From the volume’s first essay, “The Moment: Summer’s Night,” a many-layered portrait of a summer evening in the English countryside, spent in the company of friends, we are held rapt by Woolf’s perceptions, and her ability to articulate them to us. A series of sensory descriptions – the hum of an airplane, the descending darkness of nightfall, the flight of an owl – give way to a thought, no less a part of the moment even if imperceptible: “If you are young, the future lies upon the present, like a piece of glass, making it tremble and quiver. If you are old, the past lies upon the present, like a thick glass, making it waver, distorting it. All the same, everybody believes that the present is something, seeks out the different elements in this situation in order to compose the truth of it, the whole of it.” Here, in miniature, is the modernist dilemma, the mistrust of the single point of view and of straight-forward narration, and the insistence on subjectivity. The outward facts are “the wider circumference of the moment,” whereas “in the centre is a knot of consciousness.” Can that knot be undone? After describing the various competing emotions and interests present among the nighttime guests, Woolf asks that question in a lyrical flourish:
All this shoots through the moment, makes it quiver with malice and amusement; and the sense of watching and comparing; and the quiver meets the shore, when the owl flies out, and puts a stop to this judging, this overseeing, and with our wings spread, we too fly, take wing, with the owl, over the earth and survey the quietude of what sleeps, folded, slumbering, arm stretching in the vast dark and sucking its thumb too; the amorous and the innocent; and a sigh goes up. Could we not fly too, with broad wings and with softness; and be all one wing; all embracing, all gathering, and these boundaries, these pryings over hedge into hidden compartments of different colours be all swept into one colour by the brush of the wing; and so visit in splendour, augustly, peaks; and there lie exposed, bare, on the spine, high up, to the cold light of the moon rising, and when the moon rises, solitary, behold her, one, eminent, over us?

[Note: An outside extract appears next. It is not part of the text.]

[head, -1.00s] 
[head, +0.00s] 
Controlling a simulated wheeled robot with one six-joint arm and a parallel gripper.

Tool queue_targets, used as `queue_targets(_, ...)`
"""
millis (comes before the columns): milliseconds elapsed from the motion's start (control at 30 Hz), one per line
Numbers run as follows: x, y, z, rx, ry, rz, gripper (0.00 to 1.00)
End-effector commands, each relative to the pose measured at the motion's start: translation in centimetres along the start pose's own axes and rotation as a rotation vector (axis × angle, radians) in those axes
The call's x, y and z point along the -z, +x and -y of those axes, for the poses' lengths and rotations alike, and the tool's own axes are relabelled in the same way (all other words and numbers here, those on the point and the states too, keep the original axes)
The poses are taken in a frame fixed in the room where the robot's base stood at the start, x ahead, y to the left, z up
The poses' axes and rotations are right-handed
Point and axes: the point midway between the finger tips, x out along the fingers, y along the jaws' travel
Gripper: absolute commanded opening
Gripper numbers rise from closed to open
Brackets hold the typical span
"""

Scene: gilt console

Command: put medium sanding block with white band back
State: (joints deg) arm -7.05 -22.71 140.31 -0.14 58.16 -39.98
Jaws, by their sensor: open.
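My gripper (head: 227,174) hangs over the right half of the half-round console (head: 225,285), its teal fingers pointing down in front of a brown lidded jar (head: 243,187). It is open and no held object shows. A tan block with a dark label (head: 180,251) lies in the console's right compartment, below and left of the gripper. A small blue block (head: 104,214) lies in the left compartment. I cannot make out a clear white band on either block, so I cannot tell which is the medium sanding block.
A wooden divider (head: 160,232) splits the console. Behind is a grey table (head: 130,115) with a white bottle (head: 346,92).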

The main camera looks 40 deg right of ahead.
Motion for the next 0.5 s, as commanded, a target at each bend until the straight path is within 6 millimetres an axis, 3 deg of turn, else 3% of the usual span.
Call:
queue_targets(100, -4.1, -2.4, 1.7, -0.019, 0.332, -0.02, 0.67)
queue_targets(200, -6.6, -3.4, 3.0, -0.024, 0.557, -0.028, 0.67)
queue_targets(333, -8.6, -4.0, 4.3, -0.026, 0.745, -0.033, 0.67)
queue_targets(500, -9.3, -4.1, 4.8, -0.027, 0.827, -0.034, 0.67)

The owl, taking flight in the night, captures the attentions of the guests, bringing their disparate “quiver” of consciousness to a common point of thought, and provoking Woolf to ask if that commonality is not sustainable, if they too cannot be “all embracing, all gathering,” of common colour and one wing, beholding and beheld as one entity. A consummation devoutly to be wished? But her reply abruptly follows: “Ah, yes, if we could fly, fly, fly…” This entire essay is just six pages long, and yet there is scarcely a paragraph that could not sustain pages of commentary.
Most of this volume, however, is composed of literary criticism, Woolf’s reflections on contemporary and classic writers, and her high-powered perception is no less impressive when it’s targeted at the work of others. Dickens, D.H. Lawrence, Laurence Sterne, William Congreve, Edmund Spenser and Edmund Gosse, Lewis Carroll, and John Gibson Lockhart, a once-eminent critic now best remembered for panning John Keats as a “vulgar cockney poetaster,” all get extended treatment. Her judgments are impeccable, and impeccably communicated to us, such that we can hardly help but agree. Here she is describing Dickens’ craft:
His eye brings in almost too rich a harvest for him to deal with, and gives him an aloofness and a hardness which freeze his sentimentalism and make it seem a concession to the public, a veil thrown over the penetrating glance which left to itself pierced to the bone. With such a power at his command Dickens made his books blaze up, not by tightening the plot or sharpening the wit, but by throwing another handful of people upon the fire.
The justice of this assessment is evident to every reader of Dickens. On D.H. Lawrence: “One never catches Lawrence – this is one of his most remarkable qualities – “arranging.” Words, scenes flow as fast and direct as if he merely traced them with a free rapid hand on sheet after sheet.” But by far the most interesting commentary comes in “The Leaning Tower,” where she contemplates the growing preoccupation with politics among writers of her generation, in contradistinction to, for example, Jane Austen and Walter Scott, who managed to live through the Napoleonic Wars without involving that conflict in their fiction:
This shows that their model, their vision of human life, was not disturbed or agitated or changed by war. Nor were they themselves. It is easy to see why that was so. Wars were then remote; wars were carried on by sailors and soldiers, not by private people. The rumour of battles took a long time to reach England. It was only when the mail coaches clattered along the country roads hung with laurels that the people in villages like Brighton knew that a victory had been won and lit their candles and stuck them in their windows. Compare that with our state today. Today we hear the gunfire in the Channel. We turn on the wireless; we hear an airman telling us how this very afternoon he shot down a raider; his machine caught fire; he plunged into the sea; the light turned green and then black; he rose to the top and was rescued by a trawler. Scott never saw the sailors drowning at Trafalgar; Jane Austen never heard the cannon roar at Waterloo. Neither of them heard Napoleon’s voice as we hear Hitler’s voice as we sit at home of an evening.
She is not merely making a point or pointing out an obvious truth about the nature of 20th century combat. She makes us feel that change, in the roar of the cannon, the drowning of the sailors, and in Hitler’s unavoidable voice.
In Woolf’s essays, we encounter an artist so utterly in command of her craft that we feel ourselves compelled by the current of her thoughts, content to pull up our oars and follow her mind wherever it wills us, beguiled by the beauty of the journey itself.